Just as Google Maps can’t drive you to your destination, AI and automation aren’t replacements for human team members.
Instead, intelligent budgeting can enhance the capabilities of your team, automate manual accounting processes, and enable informed decision-making.
While accounting software with automation and AI can reduce human error, these tools aren’t a 100% guarantee against mistakes. As such, you still need a team to test the algorithms and methods to validate and verify the results.
Humans will still be responsible for explaining decisions made by AI tools, which means it’s crucial for them to have an understanding of how the software works.

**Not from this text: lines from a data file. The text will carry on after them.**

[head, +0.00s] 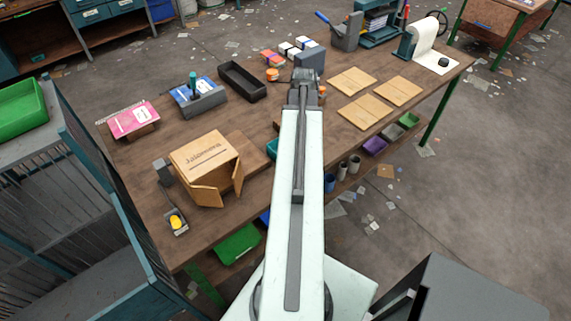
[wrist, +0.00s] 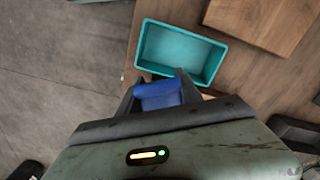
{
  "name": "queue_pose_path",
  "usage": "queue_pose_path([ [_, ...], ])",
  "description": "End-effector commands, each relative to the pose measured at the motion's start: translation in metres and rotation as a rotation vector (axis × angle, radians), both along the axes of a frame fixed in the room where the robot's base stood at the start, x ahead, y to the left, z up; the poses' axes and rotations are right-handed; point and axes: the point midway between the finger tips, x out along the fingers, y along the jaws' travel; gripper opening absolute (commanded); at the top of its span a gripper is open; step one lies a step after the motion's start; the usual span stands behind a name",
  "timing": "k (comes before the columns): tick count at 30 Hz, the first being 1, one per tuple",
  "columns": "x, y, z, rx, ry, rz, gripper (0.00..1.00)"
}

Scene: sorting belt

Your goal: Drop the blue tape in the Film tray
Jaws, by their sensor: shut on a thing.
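The blue tape (wrist: 158,96) sits between the fingers of my gripper (wrist: 157,88) in the wrist view, and my gripper is shut on it. In the wrist view a teal tray (wrist: 143,45) on the wooden table lies just past the fingertips, with its inside empty. The tape overlaps the tray's near edge in the picture; its height above the tray is hard to tell. I can read no Film label. In the head view a teal edge (head: 271,148) shows left of my arm, mostly hidden by it. My gripper (head: 304,78) is small there, and the tape cannot be made out.
A wooden box with open flaps (head: 205,158) stands on the table (head: 150,215) at left. A black tray (head: 243,80) lies left of my gripper, several wooden boards (head: 352,80) right. A wooden block (wrist: 265,22) sits beside the teal tray.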

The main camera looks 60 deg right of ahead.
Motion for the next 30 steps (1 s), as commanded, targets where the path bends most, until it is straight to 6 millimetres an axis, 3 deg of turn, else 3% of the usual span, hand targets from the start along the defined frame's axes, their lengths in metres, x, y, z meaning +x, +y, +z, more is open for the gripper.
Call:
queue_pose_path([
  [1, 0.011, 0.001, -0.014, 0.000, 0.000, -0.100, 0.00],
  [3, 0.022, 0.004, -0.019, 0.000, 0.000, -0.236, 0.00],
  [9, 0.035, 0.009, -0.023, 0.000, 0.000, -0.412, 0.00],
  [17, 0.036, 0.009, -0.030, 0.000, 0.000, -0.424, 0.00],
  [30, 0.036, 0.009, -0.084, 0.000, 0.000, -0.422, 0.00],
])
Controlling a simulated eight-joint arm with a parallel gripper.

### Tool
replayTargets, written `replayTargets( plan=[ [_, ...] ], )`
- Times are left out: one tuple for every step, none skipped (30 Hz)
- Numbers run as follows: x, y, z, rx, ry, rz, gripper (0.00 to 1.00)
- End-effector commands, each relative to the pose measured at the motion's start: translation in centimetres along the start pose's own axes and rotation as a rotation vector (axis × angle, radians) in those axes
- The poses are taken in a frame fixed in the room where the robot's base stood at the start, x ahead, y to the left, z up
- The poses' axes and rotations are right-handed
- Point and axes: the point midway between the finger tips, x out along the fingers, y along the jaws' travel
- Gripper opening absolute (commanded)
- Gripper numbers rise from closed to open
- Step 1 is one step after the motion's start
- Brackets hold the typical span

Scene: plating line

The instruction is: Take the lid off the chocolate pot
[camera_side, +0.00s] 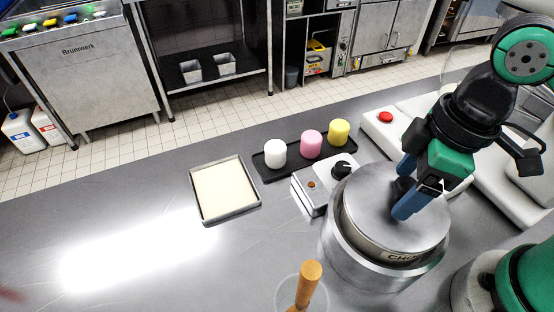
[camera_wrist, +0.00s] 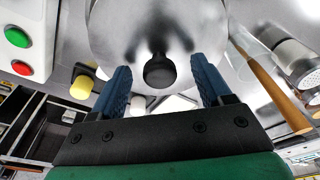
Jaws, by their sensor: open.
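The chocolate pot (camera_side: 345,248) is a round steel vessel on the counter with a label partly readable as "CH". Its round steel lid (camera_side: 370,210) sits on top, slightly tilted in the side view, and it fills the upper wrist view (camera_wrist: 200,30). The lid's black knob (camera_wrist: 160,72) shows between my fingers in the wrist view; in the side view my gripper partly hides it. My gripper (camera_side: 405,188) has blue fingers and is open, one finger on each side of the knob. In the wrist view my gripper (camera_wrist: 162,88) shows clear gaps to the knob on both sides.
A control box with a black dial (camera_side: 314,188) stands left of the pot. A black tray (camera_side: 267,172) holds white, pink and yellow cylinders behind it. A shallow pale-filled tray (camera_side: 252,205) lies farther left. A wooden-handled tool (camera_side: 308,283) stands in front. The left counter is clear.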

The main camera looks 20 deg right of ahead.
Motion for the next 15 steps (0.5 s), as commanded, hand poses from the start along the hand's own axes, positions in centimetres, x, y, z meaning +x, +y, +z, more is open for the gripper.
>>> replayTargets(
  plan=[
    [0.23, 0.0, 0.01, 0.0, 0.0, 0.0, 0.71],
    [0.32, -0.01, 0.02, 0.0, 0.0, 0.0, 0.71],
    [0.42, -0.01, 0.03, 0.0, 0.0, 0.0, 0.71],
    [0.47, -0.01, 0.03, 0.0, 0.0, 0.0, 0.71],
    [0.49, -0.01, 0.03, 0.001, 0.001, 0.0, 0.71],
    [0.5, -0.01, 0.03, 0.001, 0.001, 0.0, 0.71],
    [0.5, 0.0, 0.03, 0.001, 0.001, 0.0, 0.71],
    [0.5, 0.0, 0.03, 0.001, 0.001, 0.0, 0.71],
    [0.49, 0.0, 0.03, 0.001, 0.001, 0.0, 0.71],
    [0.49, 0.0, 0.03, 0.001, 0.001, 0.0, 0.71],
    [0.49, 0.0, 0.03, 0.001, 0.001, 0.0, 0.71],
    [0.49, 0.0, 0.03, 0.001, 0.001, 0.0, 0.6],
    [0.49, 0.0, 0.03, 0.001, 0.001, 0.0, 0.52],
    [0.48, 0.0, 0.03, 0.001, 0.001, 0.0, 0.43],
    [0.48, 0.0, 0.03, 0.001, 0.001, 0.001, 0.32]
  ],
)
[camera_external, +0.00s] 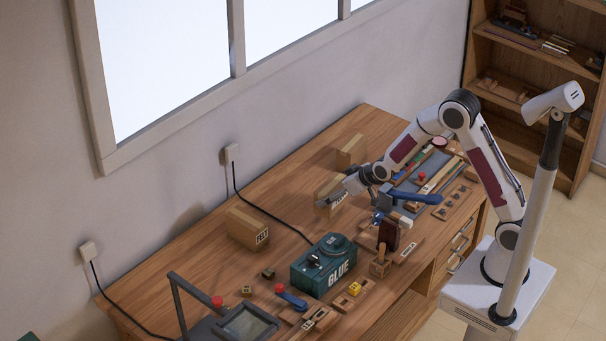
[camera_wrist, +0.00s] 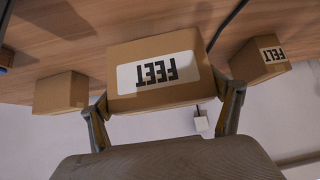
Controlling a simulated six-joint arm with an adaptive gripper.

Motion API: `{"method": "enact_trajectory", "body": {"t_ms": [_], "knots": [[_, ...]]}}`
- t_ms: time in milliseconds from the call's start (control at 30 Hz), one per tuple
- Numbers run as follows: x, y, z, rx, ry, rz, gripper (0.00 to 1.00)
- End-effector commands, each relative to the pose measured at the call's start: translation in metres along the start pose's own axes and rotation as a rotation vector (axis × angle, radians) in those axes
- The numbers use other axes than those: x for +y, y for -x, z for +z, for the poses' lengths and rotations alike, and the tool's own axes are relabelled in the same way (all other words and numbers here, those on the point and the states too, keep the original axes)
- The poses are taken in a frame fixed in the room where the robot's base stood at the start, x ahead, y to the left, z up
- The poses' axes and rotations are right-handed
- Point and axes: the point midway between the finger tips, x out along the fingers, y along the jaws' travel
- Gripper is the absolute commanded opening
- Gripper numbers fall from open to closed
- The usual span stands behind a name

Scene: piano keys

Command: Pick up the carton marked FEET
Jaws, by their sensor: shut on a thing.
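The carton marked FEET (camera_wrist: 155,52) is a brown box with a white label, upside down in the wrist view. It sits between the two fingers of my gripper (camera_wrist: 165,112), which is shut on it. In the external view the same carton (camera_external: 327,189) is at the tip of my arm over the middle of the workbench, its label partly hidden by my gripper (camera_external: 350,186). I cannot tell whether it touches the bench.
A carton marked FELT (camera_external: 248,228) stands to the left, also in the wrist view (camera_wrist: 258,58). A plain-sided carton (camera_external: 351,151) stands behind, towards the wall. A green GLUE box (camera_external: 323,264), tools and a black cord (camera_external: 270,208) lie around on the bench.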

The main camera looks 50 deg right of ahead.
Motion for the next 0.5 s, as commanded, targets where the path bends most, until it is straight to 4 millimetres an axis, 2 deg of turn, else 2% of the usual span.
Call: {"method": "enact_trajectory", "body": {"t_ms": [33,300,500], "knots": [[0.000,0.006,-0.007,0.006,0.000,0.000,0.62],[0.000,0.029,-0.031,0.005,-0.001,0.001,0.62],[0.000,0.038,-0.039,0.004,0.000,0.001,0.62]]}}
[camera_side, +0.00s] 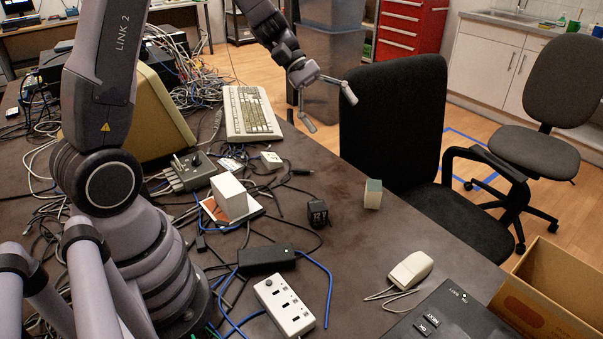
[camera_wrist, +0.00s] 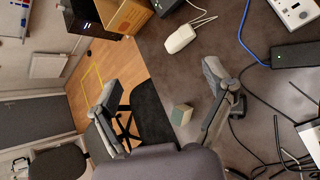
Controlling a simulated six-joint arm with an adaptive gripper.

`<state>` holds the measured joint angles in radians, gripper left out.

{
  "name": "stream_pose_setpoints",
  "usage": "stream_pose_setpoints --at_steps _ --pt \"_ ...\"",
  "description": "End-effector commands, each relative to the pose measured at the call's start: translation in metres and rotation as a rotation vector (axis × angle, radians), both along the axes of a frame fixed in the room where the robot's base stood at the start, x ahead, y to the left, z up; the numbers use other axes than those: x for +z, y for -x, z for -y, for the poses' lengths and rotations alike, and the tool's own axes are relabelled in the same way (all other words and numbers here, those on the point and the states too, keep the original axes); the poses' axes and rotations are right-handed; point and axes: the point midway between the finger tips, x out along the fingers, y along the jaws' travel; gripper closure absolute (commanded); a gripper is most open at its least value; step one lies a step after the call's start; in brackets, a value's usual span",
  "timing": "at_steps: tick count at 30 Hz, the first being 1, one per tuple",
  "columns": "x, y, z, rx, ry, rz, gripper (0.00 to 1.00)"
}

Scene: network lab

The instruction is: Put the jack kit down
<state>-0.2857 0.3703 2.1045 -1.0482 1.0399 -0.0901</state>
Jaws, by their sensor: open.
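A small box with a teal face and beige sides (camera_side: 373,194) stands on the dark table near its right edge, by the black chair; I take it for the jack kit, though no label is readable. It also shows in the wrist view (camera_wrist: 181,115), between my fingers in the picture but beyond them. My gripper (camera_side: 328,106) is open and empty, raised above the far part of the table edge, up and left of the box and clear of it. Both spread fingers show in the wrist view (camera_wrist: 164,88).
A white mouse (camera_side: 410,270), black adapter (camera_side: 318,213), white box (camera_side: 229,198), power brick (camera_side: 266,258) and keyboard (camera_side: 250,112) lie on the table among cables. A black chair (camera_side: 395,115) stands against the edge. Bare tabletop surrounds the small box. A cardboard box (camera_side: 550,290) is at lower right.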

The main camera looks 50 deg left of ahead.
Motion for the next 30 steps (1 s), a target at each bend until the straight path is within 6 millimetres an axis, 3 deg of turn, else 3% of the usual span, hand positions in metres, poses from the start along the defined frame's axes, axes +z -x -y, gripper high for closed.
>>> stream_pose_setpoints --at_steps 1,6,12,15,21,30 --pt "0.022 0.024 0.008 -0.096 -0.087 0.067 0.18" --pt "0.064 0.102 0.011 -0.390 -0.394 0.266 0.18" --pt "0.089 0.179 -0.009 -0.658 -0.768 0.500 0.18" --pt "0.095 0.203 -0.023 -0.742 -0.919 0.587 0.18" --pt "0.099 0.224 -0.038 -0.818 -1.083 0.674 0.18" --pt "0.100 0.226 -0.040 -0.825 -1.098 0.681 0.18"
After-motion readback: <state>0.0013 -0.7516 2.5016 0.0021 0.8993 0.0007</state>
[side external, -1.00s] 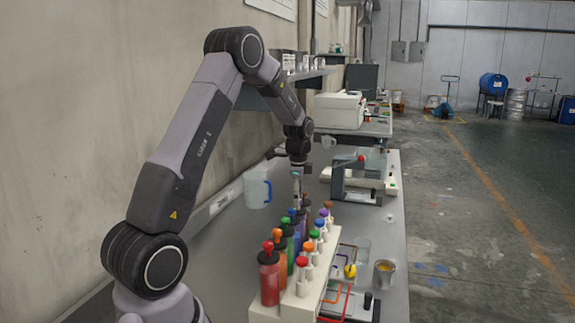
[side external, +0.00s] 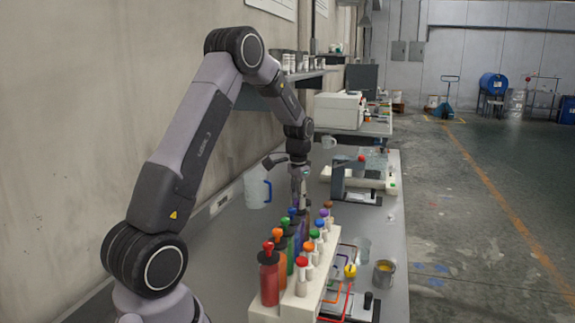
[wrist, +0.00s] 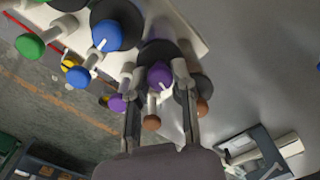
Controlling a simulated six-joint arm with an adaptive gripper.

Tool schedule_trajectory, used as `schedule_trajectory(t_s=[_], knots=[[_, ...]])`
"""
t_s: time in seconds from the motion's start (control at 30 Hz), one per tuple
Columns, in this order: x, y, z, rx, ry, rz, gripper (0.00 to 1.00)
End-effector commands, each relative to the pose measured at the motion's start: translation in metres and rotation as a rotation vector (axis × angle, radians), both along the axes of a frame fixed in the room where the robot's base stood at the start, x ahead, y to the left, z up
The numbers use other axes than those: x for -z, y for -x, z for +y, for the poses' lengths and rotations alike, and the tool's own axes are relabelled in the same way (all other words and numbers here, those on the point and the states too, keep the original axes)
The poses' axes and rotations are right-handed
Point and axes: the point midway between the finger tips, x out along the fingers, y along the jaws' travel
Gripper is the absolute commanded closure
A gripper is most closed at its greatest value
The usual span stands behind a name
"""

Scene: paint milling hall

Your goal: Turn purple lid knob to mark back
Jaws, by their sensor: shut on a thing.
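The purple lid knob (wrist: 159,76) has a short white mark and sits on a dark bottle lid in the wrist view. The mark points toward my palm, slightly right. My gripper (wrist: 156,84) reaches in from below with one finger on each side of the knob, shut on it. In the side view my gripper (side external: 299,198) points down over the far end of the bottle row. The purple bottle (side external: 301,231) stands upright below it; its knob is too small and covered to tell there.
Bottles with blue, green, orange and red (side external: 269,279) knobs stand in line with the purple one. A white rack (side external: 300,301) with several coloured pegs runs alongside. A blue-handled jug (side external: 257,192) is at the wall side, a metal cup (side external: 384,273) at the right.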

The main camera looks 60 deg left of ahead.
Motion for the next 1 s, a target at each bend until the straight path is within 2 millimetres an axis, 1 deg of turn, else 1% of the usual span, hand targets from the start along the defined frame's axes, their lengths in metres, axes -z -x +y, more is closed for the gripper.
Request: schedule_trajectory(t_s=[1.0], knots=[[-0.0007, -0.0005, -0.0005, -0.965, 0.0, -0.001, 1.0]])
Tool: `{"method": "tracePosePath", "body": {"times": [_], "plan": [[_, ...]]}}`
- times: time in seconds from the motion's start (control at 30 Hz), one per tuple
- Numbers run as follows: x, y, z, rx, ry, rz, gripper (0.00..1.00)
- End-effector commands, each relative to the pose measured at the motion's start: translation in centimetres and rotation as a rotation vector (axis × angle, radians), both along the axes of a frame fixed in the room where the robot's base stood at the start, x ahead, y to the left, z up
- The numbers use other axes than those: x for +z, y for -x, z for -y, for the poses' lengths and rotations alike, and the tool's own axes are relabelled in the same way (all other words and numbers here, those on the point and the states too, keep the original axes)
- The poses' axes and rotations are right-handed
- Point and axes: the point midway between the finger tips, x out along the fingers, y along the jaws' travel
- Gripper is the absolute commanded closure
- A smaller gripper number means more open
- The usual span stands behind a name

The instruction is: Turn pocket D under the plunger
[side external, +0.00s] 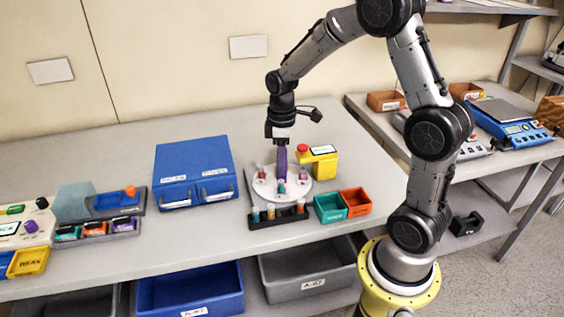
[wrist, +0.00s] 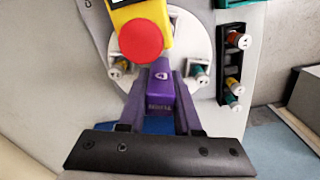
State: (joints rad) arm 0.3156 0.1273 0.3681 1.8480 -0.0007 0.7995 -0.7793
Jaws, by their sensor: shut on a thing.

For instance, you can use intelligent accounting software to generate financial statements, but have someone verify the accuracy of the information before it’s reported to stakeholders.
To integrate technology responsibly into your business, it’s important to remember that human judgment is a crucial element in the accounting profession.
Keep in mind that artificial intelligence was created by humans, after all, which means it’s possible for the software to introduce bias into financial processes. For example, bias can result in discrimination in lending decisions or fraudulent transaction alerts.
While holding on to tradition may be tempting, running your business with a map and a compass may not be the best way forward. Embracing tools like automation and AI have the power to get you where you want to go more efficiently.
By using technology to handle time-consuming, mundane tasks, accountants will be able to increase the accuracy of their insights and achieve more in less time. That gives them more time to focus on long-term growth and strategy.
Business leaders, too, will have quicker access to the most up-to-date information, which supports improved data-driven decision-making and the ability to respond proactively instead of react.